## STATED EXERCISE
Transcribe the data in full and exactly, omitting any pictures.

## DATA BLOCK
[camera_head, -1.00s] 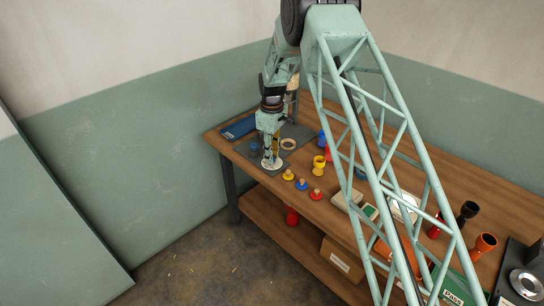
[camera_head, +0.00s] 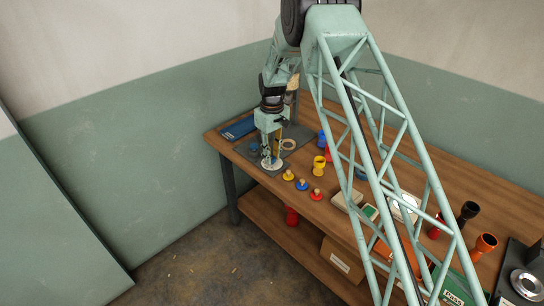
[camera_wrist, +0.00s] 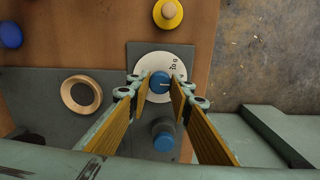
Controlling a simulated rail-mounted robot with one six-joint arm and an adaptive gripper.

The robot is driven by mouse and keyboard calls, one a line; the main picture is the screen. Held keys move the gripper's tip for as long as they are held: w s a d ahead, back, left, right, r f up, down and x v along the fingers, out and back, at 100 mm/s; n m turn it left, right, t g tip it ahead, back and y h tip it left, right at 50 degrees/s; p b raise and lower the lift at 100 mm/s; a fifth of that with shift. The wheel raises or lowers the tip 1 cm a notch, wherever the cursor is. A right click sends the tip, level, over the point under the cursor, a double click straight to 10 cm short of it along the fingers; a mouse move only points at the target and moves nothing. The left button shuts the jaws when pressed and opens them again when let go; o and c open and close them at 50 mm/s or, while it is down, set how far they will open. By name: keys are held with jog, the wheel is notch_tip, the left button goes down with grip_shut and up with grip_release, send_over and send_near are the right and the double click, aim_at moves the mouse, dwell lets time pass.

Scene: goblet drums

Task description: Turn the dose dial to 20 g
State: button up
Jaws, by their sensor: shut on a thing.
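The dose dial is a white disc (camera_wrist: 183,55) with dark printed marks and a blue knob (camera_wrist: 159,82) at its middle. A pale pointer line on the knob points right in the wrist view. My gripper (camera_wrist: 160,88) is shut on the blue knob, one finger on each side. In the head view, the white disc (camera_head: 272,165) lies at the table's near left end, with my gripper (camera_head: 271,159) over it, hiding the knob.
A blue-topped cylinder (camera_wrist: 163,139) stands close beside the dial on the grey mat (camera_wrist: 110,62). A wooden ring (camera_wrist: 80,93) lies on the mat. Yellow, blue and red pieces (camera_head: 302,184) line the table near the dial. A yellow goblet drum (camera_head: 319,165) stands behind them.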

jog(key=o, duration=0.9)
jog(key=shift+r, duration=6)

## RIGHT ANSWER
[camera_head, -1.00s] 
[camera_head, +0.00s] 
[camera_wrist, +0.00s] 
Controlling a simulated rail-mounted robot with one six-joint arm and an adaptive gripper.

The robot is driven by mouse and keyboard calls, one a line; the main picture is the screen. Held keys move the gripper's tip for as long as they are held: w s a d ahead, back, left, right, r f up, down and x v along the fingers, out and back, at 100 mm/s; n m turn it left, right, t g tip it ahead, back and y h tip it left, right at 50 degrees/s; p b raise and lower the lift at 100 mm/s; a fifth of that with shift. The wheel raises or lowers the tip 1 cm a notch, wherever the cursor is. A right click sends the tip, level, over the point under the cursor, a double click straight to 10 cm short of it along the fingers; a mouse move only points at the target and moves nothing. The left button shuts the jaws when pressed and opens them again when let go; o and c open and close them at 50 mm/s or, while it is down, set how far they will open. By name: keys are held with jog, the wheel is notch_tip, the left button goes down with grip_shut and up with grip_release, send_over and send_near are the right and the double click, aim_at moves the mouse, dwell lets time pass.

Scene: goblet drums

Task description: Turn the dose dial to 20 g
State: button up
Jaws, by their sensor: shut on a thing.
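The dose dial is a white disc (camera_wrist: 183,55) with dark printed marks and a blue knob (camera_wrist: 159,82) at its middle. A pale pointer line on the knob points right in the wrist view. My gripper (camera_wrist: 160,88) is shut on the blue knob, one finger on each side. In the head view, the white disc (camera_head: 272,165) lies at the table's near left end, with my gripper (camera_head: 271,159) over it, hiding the knob.
A blue-topped cylinder (camera_wrist: 163,139) stands close beside the dial on the grey mat (camera_wrist: 110,62). A wooden ring (camera_wrist: 80,93) lies on the mat. Yellow, blue and red pieces (camera_head: 302,184) line the table near the dial. A yellow goblet drum (camera_head: 319,165) stands behind them.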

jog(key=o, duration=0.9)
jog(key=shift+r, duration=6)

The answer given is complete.